* [Exercise objective] List every line in this data where the string "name" occurs.
[BEGIN Supplied data]
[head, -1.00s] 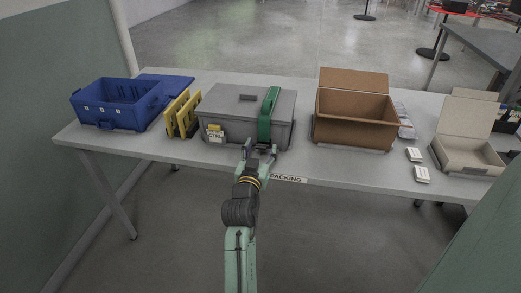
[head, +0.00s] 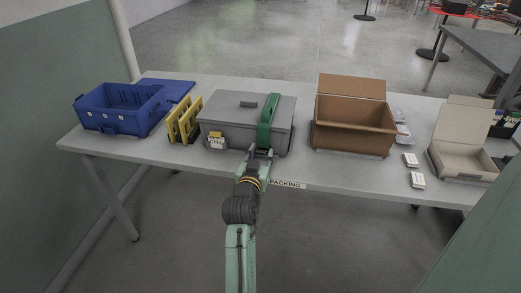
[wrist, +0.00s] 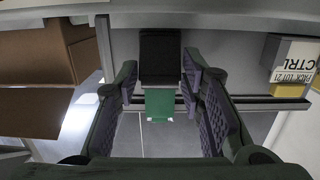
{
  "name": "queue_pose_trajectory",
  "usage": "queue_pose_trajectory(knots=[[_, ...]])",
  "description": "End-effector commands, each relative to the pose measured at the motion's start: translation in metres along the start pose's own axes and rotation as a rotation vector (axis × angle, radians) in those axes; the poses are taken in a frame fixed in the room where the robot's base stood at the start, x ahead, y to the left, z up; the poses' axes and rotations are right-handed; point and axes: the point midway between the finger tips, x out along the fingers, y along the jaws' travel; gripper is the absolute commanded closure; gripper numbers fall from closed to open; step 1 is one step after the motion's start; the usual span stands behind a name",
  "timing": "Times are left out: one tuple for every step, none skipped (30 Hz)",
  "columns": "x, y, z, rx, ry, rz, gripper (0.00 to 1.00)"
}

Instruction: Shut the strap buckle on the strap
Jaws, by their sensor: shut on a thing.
[END Supplied data]
* [Full response]
  "name": "queue_pose_trajectory",
  "description": "End-effector commands, each relative to the pose measured at the motion's start: translation in metres along the start pose's own axes and rotation as a rotation vector (axis × angle, radians) in those axes; the poses are taken in a frame fixed in the room where the robot's base stood at the start, x ahead, y to the left, z up; the poses' axes and rotations are right-handed; point and axes: the point midway between the finger tips, x out along the fingers, y along the jaws' travel; gripper is the absolute commanded closure; gripper numbers fall from closed to open; step 1 is one step after the motion's start; the usual span stands behind a name",

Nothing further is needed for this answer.